Hello- I’m still pretty new to modelling and still have some fundamentals to learn.
When I shade smooth this mesh, creases appear on what is otherwise a flat surface (with all vertices falling on the same plane). I don’t know why that is, and it’s persisted through resetting normal vectors.
This was constructed with quads extruded from an initial plane to form the desired outline, then Solidified & Beveled with modifiers.
If I shade flat the issue goes away, but then I don’t get the smooth edges for the internal cutout and border. I also presume this issue is caused by some misunderstanding of hard surface modelling that I have, and would prefer to solve that rather than rely on the flat shading setting.
So- what’s leading to the creases, and how can I model to avoid them? Existing mesh here:
Have you noticed yet that every crease is where there is an Ngon (face with more than 5 Vertices)?
Super fast fix - Add a Weighted Normal Modifier.
More technical method. Select all of one side and do a small inset. There may be a wee bit of overlap to untangle. This makes almost all the Ngons into Quads. AND it pushes those creases into the small inset so they almost vanish.
Easy way to select all of one side - go into face select mode, select one face and Select Menu > Select Similar > Coplanar. Note the Shift-G hotkey. Note that this menu changes if you are in Vertex or edge select.
I’m designing assets for eventual use in a game engine. If there are issues with the mesh I’d prefer to resolve them rather than relying on Blender’s shading approaches.
Is my mesh alright and I’m safe to use the Weighted Normal modifier while working in Blender just to tidy up the appearance, with it performing as expected later in a game engine? Or are there aspects of the mesh that are leading to this that I could improve with some work?
And then you select a blender specific modifier as solution ?? And also keep the thread alive after this ??

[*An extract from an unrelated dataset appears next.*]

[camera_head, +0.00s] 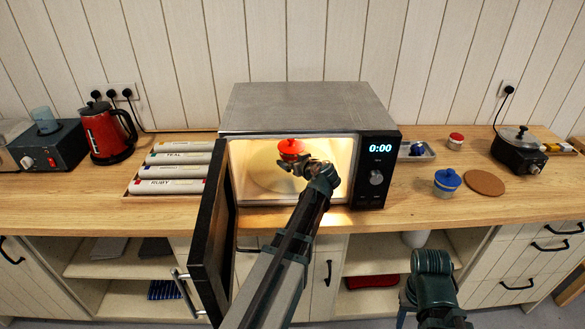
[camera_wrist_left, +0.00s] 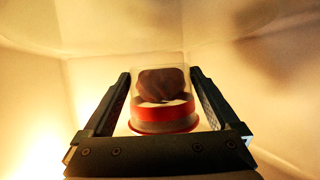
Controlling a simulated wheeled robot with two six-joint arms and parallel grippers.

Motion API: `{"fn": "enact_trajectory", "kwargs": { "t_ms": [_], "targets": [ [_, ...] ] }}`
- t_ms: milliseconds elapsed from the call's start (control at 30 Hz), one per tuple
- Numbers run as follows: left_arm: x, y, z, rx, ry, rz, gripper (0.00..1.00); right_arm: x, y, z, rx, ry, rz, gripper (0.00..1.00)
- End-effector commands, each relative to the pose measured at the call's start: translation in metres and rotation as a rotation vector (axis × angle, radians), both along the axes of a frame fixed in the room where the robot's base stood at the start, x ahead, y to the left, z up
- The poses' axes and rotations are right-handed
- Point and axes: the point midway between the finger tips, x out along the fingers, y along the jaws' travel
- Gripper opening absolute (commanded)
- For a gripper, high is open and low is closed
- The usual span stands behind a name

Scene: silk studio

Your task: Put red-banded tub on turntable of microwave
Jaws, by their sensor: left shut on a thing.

Anyway: if this is for a game engine anyway then you might conisder to “outline” the sillhuette for better beveling and even delete the inner edge loop like so:
BTW, most game engines support custom normals. So if you use Blender’s Weighted Normal modifier, that should be able to be baked into the exported FBX and read by Unity or Unreal. Just make sure Apply Modifiers is enabled (it is by default).